Another tyre seller, Mr. Chizom Michael, stated that shapes of vehicles determine their nicknames. He cited examples of such names as Orobo, Tiny Light, Bulldog and Bullet which he said match the sizes, shapes and built of vehicles bearing them.
Segun Fetuga, who drives a Honda Accord 2011 model nicknamed Evil Spirit, supported Michael's submission.
He felt the car was given such nickname because of what he described as its scary head lamps which seem to forewarn those crossing roads without paying attention.
Commenting on the Honda Accord vehicles nicknamed 'End of Discussion,' Mr. Sola Adebiyi, who drives a 2004 model said the origin was from a television advertisement some years ago. He said in the advert, some gentlemen were discussing about the features of the car and that after the discussion, they were convinced about the reliability of the car and the advert ended with 'End of Discussion.'
He added that that was how the models of the car till 2005 were rechristened 'End of Discussion."

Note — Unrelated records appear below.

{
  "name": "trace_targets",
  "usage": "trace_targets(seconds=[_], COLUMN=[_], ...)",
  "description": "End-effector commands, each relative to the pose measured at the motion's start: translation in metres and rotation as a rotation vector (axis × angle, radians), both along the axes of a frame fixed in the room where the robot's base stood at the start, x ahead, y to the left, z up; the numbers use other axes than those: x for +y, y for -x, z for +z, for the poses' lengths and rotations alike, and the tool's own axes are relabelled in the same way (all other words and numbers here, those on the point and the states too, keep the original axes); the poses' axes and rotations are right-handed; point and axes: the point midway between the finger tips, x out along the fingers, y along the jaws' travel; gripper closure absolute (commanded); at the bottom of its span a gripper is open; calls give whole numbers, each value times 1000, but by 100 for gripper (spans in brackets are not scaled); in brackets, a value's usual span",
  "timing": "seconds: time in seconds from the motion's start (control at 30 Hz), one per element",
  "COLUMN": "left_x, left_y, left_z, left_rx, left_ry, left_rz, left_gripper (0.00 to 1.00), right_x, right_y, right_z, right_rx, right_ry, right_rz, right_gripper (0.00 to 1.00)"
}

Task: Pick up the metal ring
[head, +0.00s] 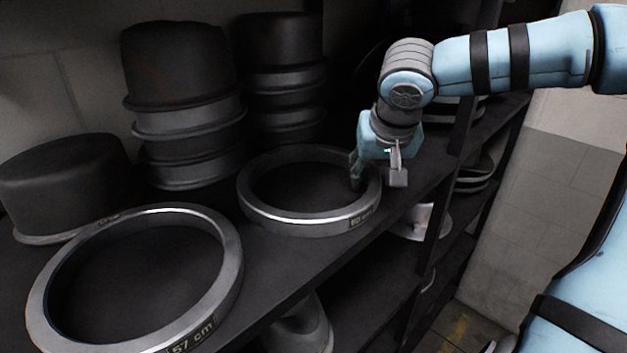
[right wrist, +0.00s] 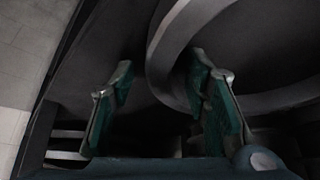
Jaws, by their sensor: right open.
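A grey metal ring (head: 255,212) marked "60 cm" lies flat on the dark shelf. A second metal ring (head: 236,262) marked "57 cm" lies nearer, at the lower left. My right gripper (head: 377,174) is open at the right side of the 60 cm ring. In the head view one finger is over the ring's inner side and the other is outside it. In the right wrist view the ring (right wrist: 166,62) curves past the right-hand finger of my gripper (right wrist: 160,100), partly hidden by it. Contact cannot be told. My left gripper is not in view.
Stacks of dark round hat forms (head: 185,65) (head: 285,40) stand behind the rings, with a single form (head: 60,180) at the far left. A shelf post (head: 445,190) stands right of my gripper. Lower shelves hold other metal parts (head: 305,325).

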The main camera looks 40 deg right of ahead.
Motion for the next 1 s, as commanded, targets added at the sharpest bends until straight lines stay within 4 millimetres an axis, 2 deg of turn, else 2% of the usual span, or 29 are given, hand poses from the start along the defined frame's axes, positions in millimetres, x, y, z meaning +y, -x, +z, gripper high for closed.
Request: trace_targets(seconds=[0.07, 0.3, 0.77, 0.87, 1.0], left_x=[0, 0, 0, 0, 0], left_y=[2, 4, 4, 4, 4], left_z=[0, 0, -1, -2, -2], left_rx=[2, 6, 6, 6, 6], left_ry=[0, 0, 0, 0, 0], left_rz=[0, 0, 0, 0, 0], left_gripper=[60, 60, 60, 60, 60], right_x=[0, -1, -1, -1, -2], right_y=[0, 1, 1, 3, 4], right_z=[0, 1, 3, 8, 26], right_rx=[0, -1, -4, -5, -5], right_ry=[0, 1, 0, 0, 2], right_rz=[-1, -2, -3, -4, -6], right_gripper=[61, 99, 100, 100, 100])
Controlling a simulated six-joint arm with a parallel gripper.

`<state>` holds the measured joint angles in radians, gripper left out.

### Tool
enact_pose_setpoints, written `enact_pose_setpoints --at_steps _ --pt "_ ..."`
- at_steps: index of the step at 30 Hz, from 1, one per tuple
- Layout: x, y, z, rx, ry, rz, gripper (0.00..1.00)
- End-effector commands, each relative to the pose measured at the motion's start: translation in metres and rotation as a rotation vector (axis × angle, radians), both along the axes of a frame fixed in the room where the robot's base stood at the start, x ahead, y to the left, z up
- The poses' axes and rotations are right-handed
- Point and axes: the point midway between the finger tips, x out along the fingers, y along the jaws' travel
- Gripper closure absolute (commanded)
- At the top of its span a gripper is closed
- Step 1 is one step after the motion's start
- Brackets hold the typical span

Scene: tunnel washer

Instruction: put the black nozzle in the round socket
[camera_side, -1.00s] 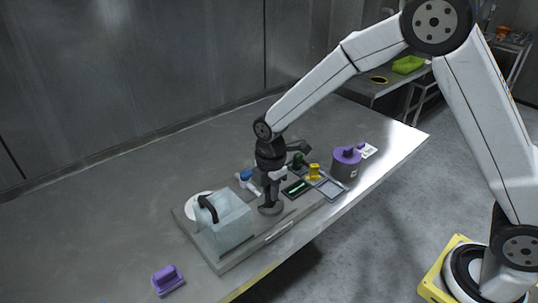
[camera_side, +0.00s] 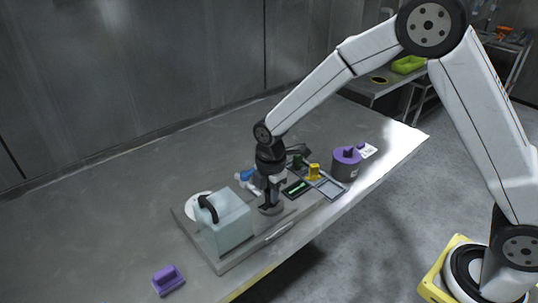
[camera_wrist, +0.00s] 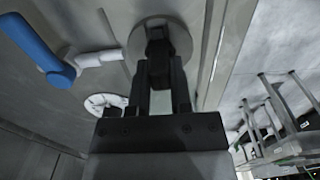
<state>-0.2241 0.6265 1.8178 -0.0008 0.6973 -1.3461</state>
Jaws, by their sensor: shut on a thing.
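My gripper (camera_side: 270,197) points down over the middle of the grey base plate. In the wrist view its two dark fingers (camera_wrist: 162,85) are shut on the black nozzle (camera_wrist: 157,47). The round grey disc (camera_wrist: 135,42) lies directly beyond the nozzle and looks like the round socket; it also shows under the gripper in the side view (camera_side: 270,210). The nozzle appears upright and at the disc, but I cannot tell how deep it sits, because the fingers hide most of it.
A pale translucent box with a black handle (camera_side: 228,225) stands just left of the gripper, beside a white disc (camera_side: 193,206). A blue-handled white fitting (camera_side: 247,179) is behind. A green-lit panel (camera_side: 296,189), yellow part (camera_side: 313,172) and purple-topped pot (camera_side: 345,164) stand right. A purple block (camera_side: 168,280) lies front left.

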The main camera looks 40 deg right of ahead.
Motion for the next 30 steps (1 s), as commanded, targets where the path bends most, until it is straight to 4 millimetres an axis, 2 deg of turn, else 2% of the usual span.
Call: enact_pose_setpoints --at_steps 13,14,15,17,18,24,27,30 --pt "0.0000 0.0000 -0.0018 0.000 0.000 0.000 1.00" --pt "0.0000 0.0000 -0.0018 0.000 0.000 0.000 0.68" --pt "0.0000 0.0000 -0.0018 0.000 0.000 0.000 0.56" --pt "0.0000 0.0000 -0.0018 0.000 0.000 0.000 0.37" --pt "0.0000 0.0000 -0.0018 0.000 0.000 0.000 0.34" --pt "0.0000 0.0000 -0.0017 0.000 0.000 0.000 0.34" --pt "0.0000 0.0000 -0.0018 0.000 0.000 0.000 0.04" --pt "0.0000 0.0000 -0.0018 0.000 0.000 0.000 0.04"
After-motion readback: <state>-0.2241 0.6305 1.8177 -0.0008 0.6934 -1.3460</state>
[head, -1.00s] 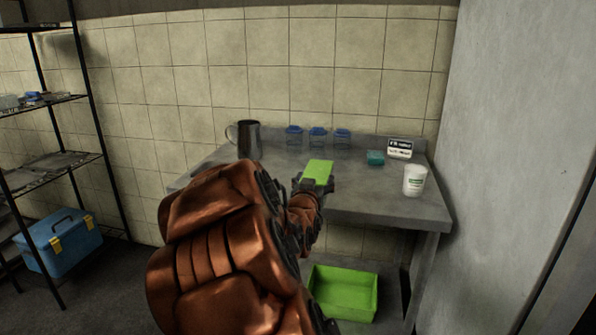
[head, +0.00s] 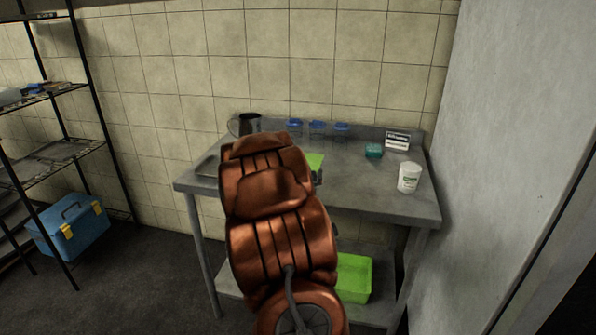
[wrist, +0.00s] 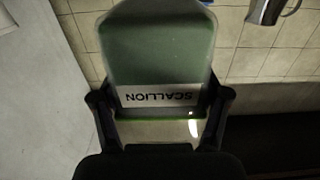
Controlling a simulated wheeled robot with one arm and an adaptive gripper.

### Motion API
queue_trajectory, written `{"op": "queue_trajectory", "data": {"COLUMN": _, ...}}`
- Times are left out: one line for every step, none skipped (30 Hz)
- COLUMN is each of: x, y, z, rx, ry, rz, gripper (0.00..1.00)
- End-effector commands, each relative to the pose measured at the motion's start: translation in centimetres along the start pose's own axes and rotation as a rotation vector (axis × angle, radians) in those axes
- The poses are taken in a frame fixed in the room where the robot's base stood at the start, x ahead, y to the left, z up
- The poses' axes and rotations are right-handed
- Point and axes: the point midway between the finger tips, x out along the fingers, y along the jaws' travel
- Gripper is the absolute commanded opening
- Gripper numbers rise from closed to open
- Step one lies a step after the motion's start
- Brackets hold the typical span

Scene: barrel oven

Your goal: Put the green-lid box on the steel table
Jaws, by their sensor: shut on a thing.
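The green-lid box (head: 315,161) shows in the head view as a bright green patch beside my arm, over the steel table (head: 370,195). In the wrist view the box (wrist: 160,50) fills the middle, with green contents and a white label reading SCALLION upside down. My gripper (wrist: 160,112) is shut on it, one finger at each side. In the head view my arm hides most of the gripper and part of the box. I cannot tell whether the box touches the tabletop.
A steel mug (head: 245,124) and several blue-lidded containers (head: 317,129) stand along the back. A teal box (head: 374,151), a small sign (head: 397,140) and a white tub (head: 409,177) are at the right. A green bin (head: 354,278) sits below. The table's front middle is clear.

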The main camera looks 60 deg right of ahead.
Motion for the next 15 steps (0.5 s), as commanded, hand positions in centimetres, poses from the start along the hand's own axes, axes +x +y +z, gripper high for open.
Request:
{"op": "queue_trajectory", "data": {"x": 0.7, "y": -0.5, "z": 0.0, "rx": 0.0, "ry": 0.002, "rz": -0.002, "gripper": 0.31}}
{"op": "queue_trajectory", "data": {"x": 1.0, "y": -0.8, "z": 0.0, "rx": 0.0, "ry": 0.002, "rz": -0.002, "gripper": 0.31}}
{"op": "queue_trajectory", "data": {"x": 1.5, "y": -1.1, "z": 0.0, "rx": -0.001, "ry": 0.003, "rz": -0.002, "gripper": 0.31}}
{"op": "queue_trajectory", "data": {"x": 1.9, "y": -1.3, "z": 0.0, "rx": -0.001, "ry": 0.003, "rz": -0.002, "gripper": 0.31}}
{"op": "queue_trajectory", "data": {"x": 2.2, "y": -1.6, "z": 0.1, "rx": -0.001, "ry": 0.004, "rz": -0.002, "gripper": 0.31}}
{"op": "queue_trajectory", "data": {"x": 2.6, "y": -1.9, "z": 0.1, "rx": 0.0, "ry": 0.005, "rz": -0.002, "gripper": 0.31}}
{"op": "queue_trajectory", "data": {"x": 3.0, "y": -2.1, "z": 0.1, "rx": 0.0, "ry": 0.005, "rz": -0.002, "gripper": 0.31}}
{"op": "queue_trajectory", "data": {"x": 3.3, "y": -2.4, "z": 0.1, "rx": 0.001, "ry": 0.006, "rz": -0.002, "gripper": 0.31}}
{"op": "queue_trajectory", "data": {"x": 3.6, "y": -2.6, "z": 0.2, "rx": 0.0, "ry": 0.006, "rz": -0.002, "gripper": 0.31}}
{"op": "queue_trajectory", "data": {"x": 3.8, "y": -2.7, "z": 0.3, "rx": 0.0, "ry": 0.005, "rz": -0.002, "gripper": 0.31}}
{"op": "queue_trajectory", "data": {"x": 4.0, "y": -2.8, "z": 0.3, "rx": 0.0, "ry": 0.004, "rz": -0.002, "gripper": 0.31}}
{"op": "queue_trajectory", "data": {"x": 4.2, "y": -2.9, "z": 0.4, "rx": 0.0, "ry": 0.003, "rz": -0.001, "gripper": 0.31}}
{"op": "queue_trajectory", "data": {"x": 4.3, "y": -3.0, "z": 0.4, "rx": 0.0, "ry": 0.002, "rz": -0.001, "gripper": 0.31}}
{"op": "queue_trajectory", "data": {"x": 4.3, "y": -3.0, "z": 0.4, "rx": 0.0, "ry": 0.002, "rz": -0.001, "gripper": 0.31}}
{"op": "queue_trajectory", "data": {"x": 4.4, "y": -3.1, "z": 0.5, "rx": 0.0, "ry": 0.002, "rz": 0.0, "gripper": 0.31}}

He further said when a new model of the Honda Accord was manufactured in 2006, another advertisement came on air and with the payoff: 'Discussion Continues.'
Adebiyi said that was how the car brands got their nicknames.
''I remember that when the new model came out in 2006, the advertisement for it highlighted the features which it has over the former models. It was a funny advert showing the wonder-on-wheel. Car dealers did not sweat to find a nickname for that brand because the first and second advertisements have somehow creatively renamed the brand,'' he added.
A banker, Mr. Tijani Afeez, told NE that he was surprised when a car dealer asked him if he wanted the Discussion Continues model of Honda Accord when he requested for the car's latest brand in 2008.
Afeez said, ''I was tempted to ask if there was a discussion earlier on the vehicle because it was strange to me.''
Also, a motorist, Affiong Udom, was full of laughter when our correspondent asked if he knew why his Toyota Camry 2004 model is called 'Big for Nothing.'
He said the car's dashboard, size and boot were believed to be large hence the appellation: Big for Nothing.